The “largest remaining challenge” for Ethereum is ‘privacy’ and it has a potential solution, said Vitalik Buterin, co-founder of the blockchain network.
Buterin acknowledged the necessity for a privacy solution in a blog post on January 20 because any information that gets onto a “public blockchain” is public by default.
He then came up with the idea of “stealth addresses,” which he claimed has the potential to protect users by potentially making peer-to-peer transfers of nonfungible tokens (NFTs) and registrations for the Ethereum Name Service (ENS) anonymous.
Buterin described how two parties can conduct private on-chain transactions in the blog post. In order to create a stealth meta-address, a user seeking to receive assets must first create and store a “spending key.”
The sender receives this address, which can be registered on ENS, and uses it to conduct a cryptographic operation on the meta-address to get a stealth address that belongs to the recipient.
The sender can now transfer the amount to the recipient’s stealth address and publish a temporary key to verify the recipient’s ownership of the stealth address.
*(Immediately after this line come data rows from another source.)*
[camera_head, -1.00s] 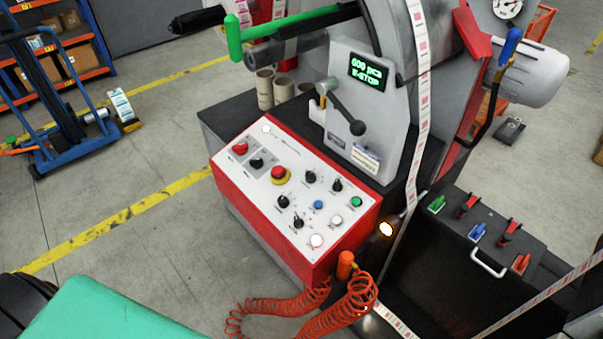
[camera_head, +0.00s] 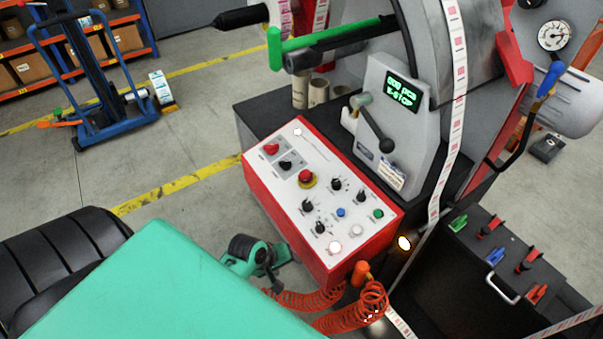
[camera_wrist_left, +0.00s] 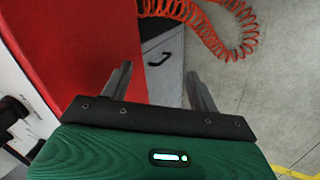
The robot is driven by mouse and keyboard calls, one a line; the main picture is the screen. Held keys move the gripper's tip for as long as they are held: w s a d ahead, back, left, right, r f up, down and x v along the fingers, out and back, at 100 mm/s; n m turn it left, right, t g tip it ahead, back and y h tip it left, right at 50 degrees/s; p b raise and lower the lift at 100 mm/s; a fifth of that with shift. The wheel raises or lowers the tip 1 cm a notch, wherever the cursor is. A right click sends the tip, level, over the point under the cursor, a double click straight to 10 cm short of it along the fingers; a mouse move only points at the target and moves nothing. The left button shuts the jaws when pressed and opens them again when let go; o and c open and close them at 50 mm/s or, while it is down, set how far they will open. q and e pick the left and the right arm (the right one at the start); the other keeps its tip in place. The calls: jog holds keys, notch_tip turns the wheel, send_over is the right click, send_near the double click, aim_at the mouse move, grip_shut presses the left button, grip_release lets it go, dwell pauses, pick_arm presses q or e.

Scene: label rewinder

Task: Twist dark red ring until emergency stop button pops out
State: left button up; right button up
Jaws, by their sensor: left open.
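The emergency stop button (camera_head: 306,176) is a red mushroom head on a yellow base, near the middle of the white sloped control panel (camera_head: 350,245). Its dark red ring is too small to tell apart. A display (camera_head: 403,92) above reads E-STOP in green. My left gripper (camera_head: 270,270) is low beside the red front side of the panel box, below and left of the button and apart from it. In the left wrist view its two fingers (camera_wrist_left: 160,88) are spread, with nothing between them. The button is not in that view. My right gripper is not in view.
A coiled orange air hose (camera_head: 355,308) hangs by the box's lower corner, close to my left gripper. The rewinder's lever (camera_head: 375,128) stands behind the panel.

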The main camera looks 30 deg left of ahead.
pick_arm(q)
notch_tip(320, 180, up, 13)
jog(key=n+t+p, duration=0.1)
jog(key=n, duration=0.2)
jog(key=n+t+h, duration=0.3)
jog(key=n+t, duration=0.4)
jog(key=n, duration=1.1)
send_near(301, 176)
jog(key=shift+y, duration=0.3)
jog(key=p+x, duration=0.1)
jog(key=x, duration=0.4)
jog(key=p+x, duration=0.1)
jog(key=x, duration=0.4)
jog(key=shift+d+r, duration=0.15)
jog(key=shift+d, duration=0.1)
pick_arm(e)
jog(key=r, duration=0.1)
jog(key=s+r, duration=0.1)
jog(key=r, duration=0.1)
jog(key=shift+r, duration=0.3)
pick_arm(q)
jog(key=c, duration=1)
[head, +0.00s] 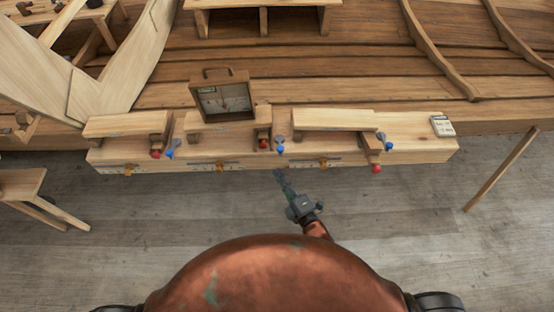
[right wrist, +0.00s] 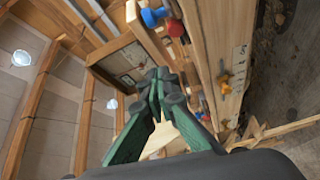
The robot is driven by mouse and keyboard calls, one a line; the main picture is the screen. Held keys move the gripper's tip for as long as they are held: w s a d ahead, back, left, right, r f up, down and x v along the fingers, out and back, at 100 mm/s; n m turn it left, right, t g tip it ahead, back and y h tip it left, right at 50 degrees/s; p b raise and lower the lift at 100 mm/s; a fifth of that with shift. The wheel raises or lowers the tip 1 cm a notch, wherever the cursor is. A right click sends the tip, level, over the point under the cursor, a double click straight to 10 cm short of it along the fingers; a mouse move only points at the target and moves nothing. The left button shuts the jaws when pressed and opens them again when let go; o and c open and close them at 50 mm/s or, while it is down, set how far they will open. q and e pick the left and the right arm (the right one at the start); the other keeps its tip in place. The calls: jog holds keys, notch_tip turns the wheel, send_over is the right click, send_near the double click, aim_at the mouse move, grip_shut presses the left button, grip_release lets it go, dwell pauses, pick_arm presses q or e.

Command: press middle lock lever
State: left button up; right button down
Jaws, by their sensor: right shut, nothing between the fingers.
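A wooden bench rail (head: 400,155) carries three small orange levers on its front face, at the left (head: 129,169), in the middle (head: 220,166) and at the right (head: 323,163). A red knob (head: 263,144) and a blue knob (head: 280,149) stand on the rail right of the middle lever. My right gripper (head: 279,174) is shut and empty, apart from the rail and just in front of it, right of the middle lever. The right wrist view shows its green fingers (right wrist: 158,85) together, with an orange lever (right wrist: 224,80) to their right. My left gripper is not in view.
A wooden-framed gauge box (head: 223,99) stands on the rail behind the middle lever. More red and blue knobs stand at the left (head: 156,154) and right (head: 376,168). A small label card (head: 442,126) is at the right end. The floor in front is clear.

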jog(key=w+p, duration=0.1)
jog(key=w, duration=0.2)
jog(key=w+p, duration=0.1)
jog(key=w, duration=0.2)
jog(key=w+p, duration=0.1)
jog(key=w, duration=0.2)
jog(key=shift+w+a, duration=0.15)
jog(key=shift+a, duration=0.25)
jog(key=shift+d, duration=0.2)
As a result, each new transaction on the Ethereum blockchain will result in the creation of a new stealth address.
Ethereum co-founder provides further explanation
Buterin stated that in order to prevent the connection between both the stealth address and the user’s meta-address from being publicly observed, a “Diffie-Hellman key exchange” as well as a “key blinding mechanism” would need to be created.
The co-founder of Ethereum stated that transaction fees might be paid using ZK-SNARKs, a cryptographically secure technique with built-in privacy features.
Buterin warned that “this costs a lot of gas, an extra hundreds of thousand of gas just for a single transfer,” emphasizing that this may cause issues of its own in the short run.
Buterin spoke about crypto restrictions in November, adding that he is somewhat delighted that authorities continue to deny proposals for crypto exchange-traded funds (ETFs).